Enter the hashtag: the # symbol that Twitter uses to link network-wide conversations around a single theme, such as “marketing“.
Part of the power of the hashtag lies in the fact that it helps bring in more Twitter traffic by delivering your messages to the eyes of everyone searching for tweets containing that hashtag, not just those who are your followers.
For instance, if there is a trending hashtag called #justsaying, there might be a variety of contributors all offering their unique perspectives within the conversation thread.This is your chance to chime in with a relevant tweet that draws attention to your brand.

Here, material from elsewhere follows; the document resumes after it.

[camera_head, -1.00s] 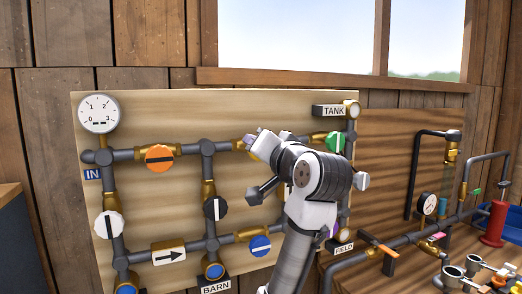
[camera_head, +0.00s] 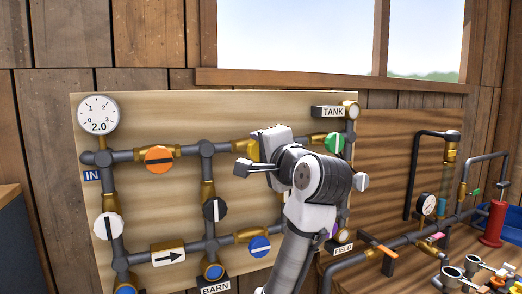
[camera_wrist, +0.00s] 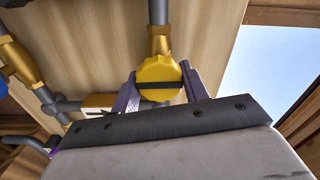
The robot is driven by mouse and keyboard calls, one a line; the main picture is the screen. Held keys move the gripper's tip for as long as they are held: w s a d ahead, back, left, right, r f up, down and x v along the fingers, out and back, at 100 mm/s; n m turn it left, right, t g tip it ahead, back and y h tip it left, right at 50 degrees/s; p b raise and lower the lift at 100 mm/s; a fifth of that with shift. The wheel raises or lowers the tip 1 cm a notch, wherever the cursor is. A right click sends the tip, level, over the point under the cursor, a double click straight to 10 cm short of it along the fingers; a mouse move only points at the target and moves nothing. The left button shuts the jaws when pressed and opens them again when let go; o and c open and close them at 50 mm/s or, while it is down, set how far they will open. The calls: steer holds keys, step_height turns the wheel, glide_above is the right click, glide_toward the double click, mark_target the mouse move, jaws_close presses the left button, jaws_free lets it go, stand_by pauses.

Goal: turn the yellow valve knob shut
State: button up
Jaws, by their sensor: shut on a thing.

You shouldn’t just jump into the conversation, however; you should study it first and see where it’s going. If, after reviewing the hashtag thread, you determine there’s an opportunity to add value to the conversation, it’s time to formulate your tweet. But, before you go out and do this, remember:
- Keep the same tone and topic going with your hashtagged tweet
- Don’t just market: play the game and contribute to the dialogue
- Don’t jack hashtags (think jumping in with irrelevant content) or you might find your Twitter popularity dropping
Remember Twitter etiquette
Along with marketing and playing the hashtag game, it’s important to remember some basic Twitter etiquette. Some of the things to remember, include:
- Don’t spam – don’t send out a tweet every minute of the day
- If you want to have a private conversation, use a direct message
- When someone follows you, it’s best to not have a autoresponder send a direct message to them
- If you’re going to join a conversation, make sure you are welcome into it, first
It’s easy to get caught up in the hashtag game and forget etiquette, so take the time to study conversations and find the best way to join, before you stick out as ‘that person’ who’s just trying to sell something.